Филология должна идти за литературой. Раньше литературоведческие школы возникали, когда появлялся новый язык литературы. А тут литература плетётся в хвосте за филологией…
Это немного порочная практика. Я стараюсь от этого избавляться. Писать по наитию. Разрушать старую романную форму. Я стараюсь говорить с территории жизни. Меня иногда обвиняют в рыхлой композиции. Но ведь жизнь не имеет композиции, не имеет чёткого сюжета. Она многовекторна, многопланова.
Я стараюсь писать так, чтобы ассоциации цепляли множество микросюжетов, мелких деталей во всём их многообразии. Стараюсь избавляться от филологичности. Если у меня где-то есть эта нарочитость, то я над ней иронизирую.
— Вопрос несколько деликатный, но не задать его не могу: почему в вашем романе такую значительную роль играет фекальная тема?
— Это очень важный вопрос… Моя идея такова. Я пытаюсь показать энергию, которая нас наполняет. Животную энергию. Которая делает нас двуногими человекообразными животными.
Мы боремся за существование, адаптируемся, пожираем друг друга. Этот процесс включает поедание, переваривание пищи… и, конечно, дефекацию. Эти три этапа присутствуют в моей книге, во второй части.
В моём романе есть запах помоек, классификация туалетов, описания еды, упоминание анализов мочи.
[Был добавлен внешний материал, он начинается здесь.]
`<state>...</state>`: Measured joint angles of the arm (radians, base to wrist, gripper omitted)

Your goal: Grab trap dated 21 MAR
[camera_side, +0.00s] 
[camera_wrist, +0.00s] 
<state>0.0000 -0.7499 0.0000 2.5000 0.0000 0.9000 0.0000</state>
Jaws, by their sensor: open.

Это всё проявления энергии, наполняющей нас.
— Если бы вам надо было прочесть краткую лекцию о своём романе вашим студентам на филфаке, что бы вы сказали?
— Первая часть романа — это портрет человека (с некоторой экзистенциальной проблематикой). Человека голого, бесприютного. Окружённого равнодушным миром. Это описание поддерживается стилем — аскетичным, таким хемингуэевско-киплинговским. Без всяких метафор, украшений. Это страх перед жизнью и попытка обрести себя.
Вторая часть — уже взросление и связанные с ним неудачи. Здесь идёт речь об энергии, которая заставляет человека адаптироваться к жизни — за счёт других.
Для второй части выбрана почти постмодернистская форма. Там всё построено на цитатах. Как герой романа я паразитирую на людях, а как автор — стараясь соответствовать герою – паразитирую на других текстах… То есть это как бы поражение. Но на самом деле — толчок к чему-то новому. К свободе.
И всё это объединено системой лейтмотивов. Нельзя говорить, что это оторванные друг от друга части. Там много сквозных сюжетов.
— Пишете ли сейчас что-нибудь новое?
— Пишу новый роман. Это продолжение темы «Людей в голом». Такая новая попытка обретения свободы. В нём будет много детства, много реалий семидесятых годов. Что продавалось в магазинах, что люди чувствовали и как говорили, какие были тогда школьные тетрадки…
Много повседневных, бытовых шуток. Ирония над иронией. Я попытаюсь в этом романе сохранить сочетание страшного и веселого, — такое немного барочное сочетание.